By: Tang, G., Müller, M., Rios, A., & Sennrich, R. (2018). [arxiv]

Bullet summary

  • Transformer models are competetive with, but do not outperform recurrent models on the subject-verb agreement task
  • The number of heads in Transformer multi-head attention strongly affects the ability of long-term dependency modelling
    • for the subject-verb agreement task
    • different attention heads probably have different purposes (different feature families) and assuming that longer dependencies are fewer in training data, it is natural that shorter dependencies have priority until the benefit of learning them saturates
    • In contrast with results from [3], where the Transformer network had lesser capacity (most importantly, less attention heads)
  • In word sense disambiguation, Transformer networks beat CNN and RNN architectures


Transformer networks aren’t perfect. The results, however are not a massive problem for them - at best recurrent models are equal or slightly better.

Transformers do WSD much better than recurrent models. Does this mean that WSD does not require knowledge of ordering (can we stress test this? “… give gold for a drink at the bar …” vs “…_give a gold bar for a drink at the …”)? Or is positional hashing simply that good (doubtfully)?
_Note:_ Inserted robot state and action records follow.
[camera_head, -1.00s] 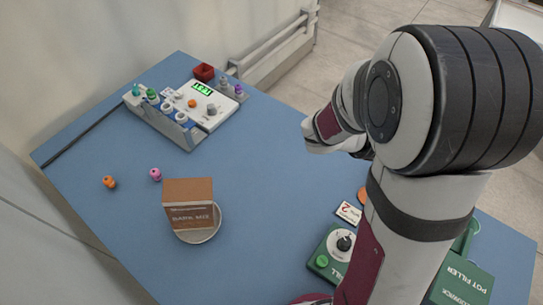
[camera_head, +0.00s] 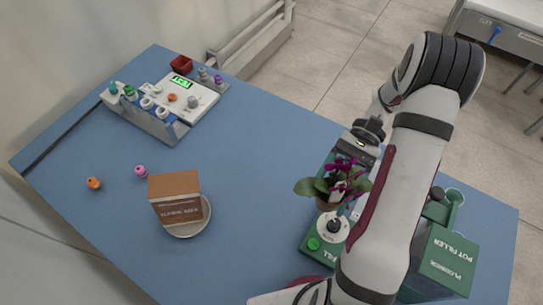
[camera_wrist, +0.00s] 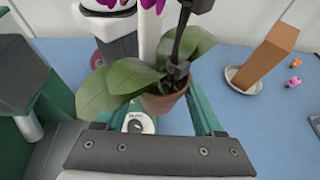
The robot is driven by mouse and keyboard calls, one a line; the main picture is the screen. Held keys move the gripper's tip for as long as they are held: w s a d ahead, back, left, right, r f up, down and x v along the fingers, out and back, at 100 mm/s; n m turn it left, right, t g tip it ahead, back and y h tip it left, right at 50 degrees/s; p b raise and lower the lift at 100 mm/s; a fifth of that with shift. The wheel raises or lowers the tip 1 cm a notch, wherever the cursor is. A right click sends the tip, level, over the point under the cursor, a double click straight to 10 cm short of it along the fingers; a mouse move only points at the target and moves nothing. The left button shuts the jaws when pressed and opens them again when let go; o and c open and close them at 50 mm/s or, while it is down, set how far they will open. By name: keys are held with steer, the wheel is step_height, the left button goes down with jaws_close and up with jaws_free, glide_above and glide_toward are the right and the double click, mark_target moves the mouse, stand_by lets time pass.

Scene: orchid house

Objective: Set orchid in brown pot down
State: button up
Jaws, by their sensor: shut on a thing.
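The orchid (camera_head: 350,178), with magenta flowers and broad green leaves, stands upright in a small brown pot (camera_head: 324,203). In the wrist view the brown pot (camera_wrist: 163,102) sits between the fingers of my gripper (camera_wrist: 160,98), with leaves (camera_wrist: 125,82) spreading to the left. My gripper is shut on the pot. In the head view my gripper (camera_head: 338,182) reaches in from behind the plant, and leaves and flowers hide the fingertips. The pot appears over the back of the green dial panel; I cannot tell its exact height.
The green panel (camera_head: 310,256) has a white dial (camera_head: 333,227) and a FILL button. A green pot filler (camera_head: 446,262) stands at right. A brown bark box (camera_head: 176,198) rests on a saucer (camera_head: 190,231). A tester station (camera_head: 150,125) is at back left. The blue table's middle is clear.

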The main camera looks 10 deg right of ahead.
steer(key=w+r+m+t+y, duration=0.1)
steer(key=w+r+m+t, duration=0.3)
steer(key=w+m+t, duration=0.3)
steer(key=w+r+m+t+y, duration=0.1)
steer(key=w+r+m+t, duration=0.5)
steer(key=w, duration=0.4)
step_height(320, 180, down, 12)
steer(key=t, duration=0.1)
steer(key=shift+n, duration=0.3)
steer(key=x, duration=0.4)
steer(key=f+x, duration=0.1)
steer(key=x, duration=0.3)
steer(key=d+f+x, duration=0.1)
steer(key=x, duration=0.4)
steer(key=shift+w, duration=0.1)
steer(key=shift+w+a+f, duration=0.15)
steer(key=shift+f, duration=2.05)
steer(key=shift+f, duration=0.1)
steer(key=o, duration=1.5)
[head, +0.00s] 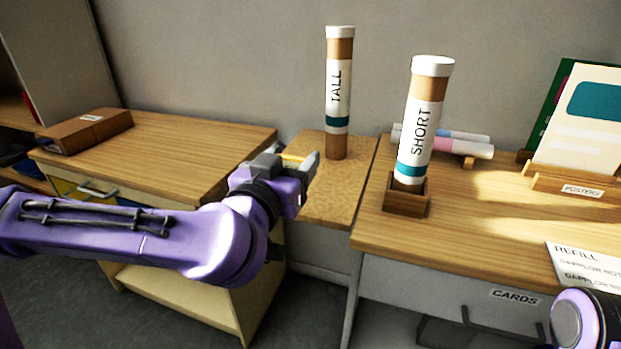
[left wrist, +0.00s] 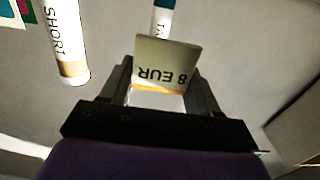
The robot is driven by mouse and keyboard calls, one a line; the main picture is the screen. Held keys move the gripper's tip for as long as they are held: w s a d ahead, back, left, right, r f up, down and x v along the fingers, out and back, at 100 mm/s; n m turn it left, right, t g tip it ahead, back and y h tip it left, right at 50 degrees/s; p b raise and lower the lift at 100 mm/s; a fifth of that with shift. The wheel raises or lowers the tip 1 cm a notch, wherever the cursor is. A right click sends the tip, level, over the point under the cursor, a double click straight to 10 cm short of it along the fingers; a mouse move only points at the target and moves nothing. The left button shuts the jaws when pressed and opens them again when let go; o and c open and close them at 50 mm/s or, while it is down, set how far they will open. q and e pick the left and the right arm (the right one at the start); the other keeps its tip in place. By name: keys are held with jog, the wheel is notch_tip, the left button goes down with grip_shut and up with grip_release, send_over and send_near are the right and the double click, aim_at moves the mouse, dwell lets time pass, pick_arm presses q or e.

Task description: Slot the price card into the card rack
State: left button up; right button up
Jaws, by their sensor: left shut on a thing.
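The price card (left wrist: 167,62) is a small pale card reading "8 EUR", upside down in the left wrist view. My left gripper (left wrist: 165,95) is shut on it, with a finger on each side. In the head view my left gripper (head: 290,162) is in the air in front of the tall tube, and only a thin yellow edge of the card (head: 293,157) shows. A slotted wooden rack (head: 570,186) stands on the right table with large cards in it; I cannot tell if it is the card rack. My right gripper's fingers are out of view.
The "TALL" tube (head: 338,100) stands on the small middle table. The "SHORT" tube (head: 420,125) stands in a wooden holder (head: 406,203) on the right table (head: 465,240). Rolled tubes (head: 460,147) lie behind it. A brown box (head: 88,128) lies on the left table.

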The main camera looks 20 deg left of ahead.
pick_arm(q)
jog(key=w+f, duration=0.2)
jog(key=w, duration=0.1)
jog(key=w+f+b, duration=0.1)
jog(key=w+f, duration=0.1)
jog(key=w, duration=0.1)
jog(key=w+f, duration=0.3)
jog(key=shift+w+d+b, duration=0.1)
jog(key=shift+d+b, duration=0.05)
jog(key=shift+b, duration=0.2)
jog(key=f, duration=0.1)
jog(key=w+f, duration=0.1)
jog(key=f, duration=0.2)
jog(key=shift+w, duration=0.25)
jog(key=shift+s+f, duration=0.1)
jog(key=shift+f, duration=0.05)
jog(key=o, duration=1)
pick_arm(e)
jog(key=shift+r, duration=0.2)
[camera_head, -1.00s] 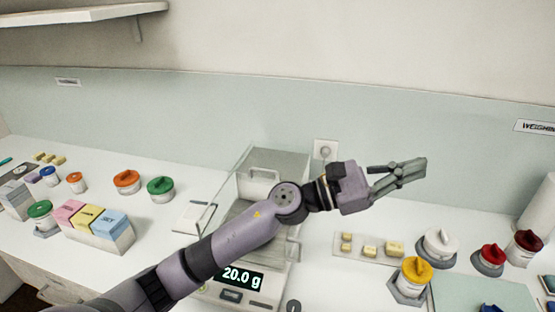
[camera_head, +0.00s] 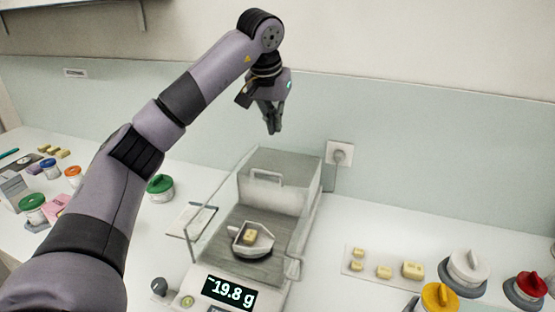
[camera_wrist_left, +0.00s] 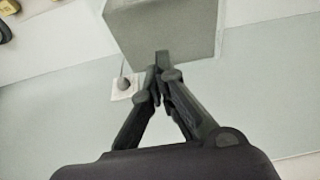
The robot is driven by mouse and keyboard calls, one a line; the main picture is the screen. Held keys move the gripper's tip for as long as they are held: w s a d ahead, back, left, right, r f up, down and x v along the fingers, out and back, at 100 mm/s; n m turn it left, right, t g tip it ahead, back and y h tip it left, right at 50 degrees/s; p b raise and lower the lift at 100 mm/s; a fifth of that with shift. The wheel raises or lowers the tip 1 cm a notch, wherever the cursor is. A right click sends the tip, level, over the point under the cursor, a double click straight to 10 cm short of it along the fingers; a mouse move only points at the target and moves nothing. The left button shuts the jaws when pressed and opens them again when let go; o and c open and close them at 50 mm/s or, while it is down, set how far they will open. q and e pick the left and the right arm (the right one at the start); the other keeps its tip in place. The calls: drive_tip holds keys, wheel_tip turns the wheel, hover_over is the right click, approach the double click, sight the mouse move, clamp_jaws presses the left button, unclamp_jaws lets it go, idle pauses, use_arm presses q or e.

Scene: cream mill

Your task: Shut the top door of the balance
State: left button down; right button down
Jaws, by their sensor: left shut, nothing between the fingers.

Are recurrent networks simply that bad at retaining useful information?

Paper summary

Or just go read it, it’s literally 8 pages.


In recent work, non-recurrent architectures are becoming increasingly competetive with recurrent ones in terms of performance while beating them with processing speed. Sequence-to-sequence (S2s) is recently dominated with variants of the transformer network [1] with convolutional models closely behind [2]. The competetiveness of these models has not yet been thoroughly explained nor compared to recurrent ones. What makes these attention-based networks so efficient? The authors attempt to answer this question through analysing the performance of recurrent (RNNS2S, RNN-bideep), convolutional (ConvS2S) and purely attentional (Transformers) models on (1) subject-verb agreement and (2) word sense disambiguation (WSD).

Experimental setup

The authors first train all models on the WMT17 (EN-DE) translation task and demonstrate comparable performance w.r.t. Bleu, with Transformer in the lead. To evaluate the performance of the trained translation models on subject-verb-agreement and word sense disambiguation tasks, they adopt a contrastive scheme. In this scheme, each test example is associated with a correct translation and a closely related, but erroneous translation dubbed the contrastive variant. The decision of the model is correct if it assigns a higher score to the correct sentence. This setup is meant “to test the sensitivity of NMT [neural machine translation] models to specific translation errors”.

An example of the contrastive setup for subject-verb agreement:

Source-EN[…] plan will be approved
Target-DE[…] Plan verabschiedet wird
Contrast-DE[…] Plan verabschiedet werden

Similarly, for word sense disambiguation, the correct translation meaning of an ambiguous word is replaced with the other sense. Schlange, as a German source word with the correct translation line is replaced with other translations such as snake or serpent.

Essentially, a model trained on machine translation has to produce a higher score for the correct translation. The contrastive setup is a neat way to conduct a probing experiment whether a trained network effectively models a linguistic phenomenon. The datasets used are Lingeval97 for subject-verb agreement and ContraWSD for word sense disambiguation.

Experimental results

In the subject-verb agreement task, the recurrent models and the transformer are competetive, while the convolutional approach has an obvious dip in performance the longer the distance between the subject and the verb. An ablation study confirms the results, but to a lesser extent.

The authors also perform a detailed study comparing their results with Tran et al. [3], where it was shown that LSTMs outperform Transformer networks when the distance between the subject and the verb increases. The results were only reproduced when restricting the hyperparameters of the transformer network (essentially reducing its complexity/capacity). An important finding here is that the number of attention heads increases performance on samples which require longer context drastically.

The transformer model strongly outperforms other networks for word sense disambiguation, without clear explanations as why is this happening. The authors cite an inconclusive claim from Chen et al. [4] stating that transformer networks are simply better feature extractors than RNN encoders, where RNN networks are stronger in language modelling (essentially modelling infinite context n-gram lookup tables).


[1] Vaswani, A., Shazeer, N., Parmar, N., Uszkoreit, J., Jones, L., Gomez, A. N., … & Polosukhin, I. (2017). Attention is all you need. In Advances in Neural Information Processing Systems (pp. 5998-6008).

[2] Gehring, J., Auli, M., Grangier, D., Yarats, D., & Dauphin, Y. N. (2017, July). Convolutional Sequence to Sequence Learning. In International Conference on Machine Learning (pp. 1243-1252).

[3] Tran, K., Bisazza, A., & Monz, C. (2018). The Importance of Being Recurrent for Modeling Hierarchical Structure. arXiv preprint arXiv:1803.03585.

[4] Chen, M. X., Firat, O., Bapna, A., Johnson, M., Macherey, W., Foster, G., … & Wu, Y. (2018). The Best of Both Worlds: Combining Recent Advances in Neural Machine Translation. arXiv preprint arXiv:1804.09849.